Enough about the debt, how is STAG performing in 2022? As of June 30, 2022, the company is performing quite well. Core FFO in the second quarter was $.56 per share, an increase of 7% compared to the same quarter in the previous year. When you review FFO over the first 6 months of the year, it was up 18% compared to the previous year. In addition to net income and FFO growth, cash available for distribution posted double digit percent growth. All in all, one this is clear. STAG’s results are better in 2022 than they are in 2021.
In addition to the results, STAG acquired 9 buildings. The company has a very strong occupancy rate as well. It was reported in the earnings release that occupancy is over 98%! Strong occupancy, growing portfolio, and great results…that’s what you want to see from a potential investment.
Dividend Diplomats Dividend Stock Screener
Time to run STAG through the Dividend Diplomats Dividend Stock Screener. We use 3 SIMPLE metrics to evaluate every dividend stock. The goal of our stock screener is to identify if a stock is an undervalued dividend growth stock to buy.
Watch: Our Simple, 3 Step Stock Screener
Here is a rundown of the 3 metrics of our stock screener:
1.) Price to FFO Ratio Less than the S&P 500. Currently, the S&P 500 is trading at a P/E Ratio between 19X – 20X.
2.) Dividend Payout Ratio Less than 60% (Although we think a perfect payout ratio is 40% – 60%). The payout ratio measures the safety of the dividend. This ensures the company can continue growing its dividend during good times and bad. That’s why it is a critical metric in our stock screener that we must evaluate! REITs though, will typically have a higher payout ratio due to the fact they are required to pay a larger percent of their earnings annually.
Read: Dividend Aristocrats with a PERFECT Dividend Payout Ratio
3.) History of Increasing Dividends. We review this metric by reviewing the company’s five-year average dividend growth rate and consecutive annual dividend increases. Since we are long term investors, it is important that a company increases its dividend consistently!
Bonus: Dividend Yield. We like to also throw in a bonus metric to our dividend stock analysis. Yield does not drive our decision; however, we would be lying if we said we completely ignore dividend yield.

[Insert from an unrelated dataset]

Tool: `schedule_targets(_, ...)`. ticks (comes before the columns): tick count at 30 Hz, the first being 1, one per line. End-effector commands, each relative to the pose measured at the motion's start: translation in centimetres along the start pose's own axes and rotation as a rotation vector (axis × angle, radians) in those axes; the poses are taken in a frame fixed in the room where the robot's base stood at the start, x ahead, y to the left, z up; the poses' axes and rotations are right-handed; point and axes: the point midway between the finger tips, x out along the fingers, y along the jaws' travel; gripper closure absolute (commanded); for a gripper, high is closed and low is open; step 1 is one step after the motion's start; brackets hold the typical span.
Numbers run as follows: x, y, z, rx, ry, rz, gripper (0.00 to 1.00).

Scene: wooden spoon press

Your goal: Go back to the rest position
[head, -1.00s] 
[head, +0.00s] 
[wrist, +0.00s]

How Does STAG Industrial (STAG) Perform in Our Stock Screener?
For this analysis, we will use Caterpillar’s stock price $28.36 (October 21, 2022 close). As of June 30th, management reported FFO of $1.09 per share for the first six months. We will use an annual FFO of $2.18 per share for the purposes of this analysis. The company’s annual dividend is $1.46 per share. Now that we have the inputs for our analysis, let’s dive into the results.
1.) Price to FFO Ratio: 13x.
2.) Dividend Payout Ratio: 66.9%.
3.) History of Increasing Dividends: STAG has increased its dividend for 10 consecutive years. The company’s five year dividend growth rate has actually bee surprisingly small. The five-year average dividend growth rate is only .81%.
4.) Dividend Yield: 5.25%
Summary – STAG Industry
The results of this analysis are fascinating. STAG continues to perform very well in 2022 from a financial standpoint, despite the fact the company’s stock price is down 40% year to date. The stock’s dividend yield is strong, at over 5%, and I love the fact the company pays a monthly dividend. Transparently though, I was a little shocked at how lackluster the REITs dividend growth rate is at this time. A 5 year average dividend growth rate of .81% is VERY LOW.
Despite the fact that STAG would add a new sector to my portoflio, and it is a great business, I am not adding to STAG at this time. I’ll watch the company. If the stock price continued to fall and the yield reached 6%, I would initiate a position in STAG. At this time though, I’m going to pass on adding and focus on other REITs like Realty Income (O).
What do you think of STAG Industrial? Are you buying this monthly dividend paying REIT? Or are you passing on buying today like me?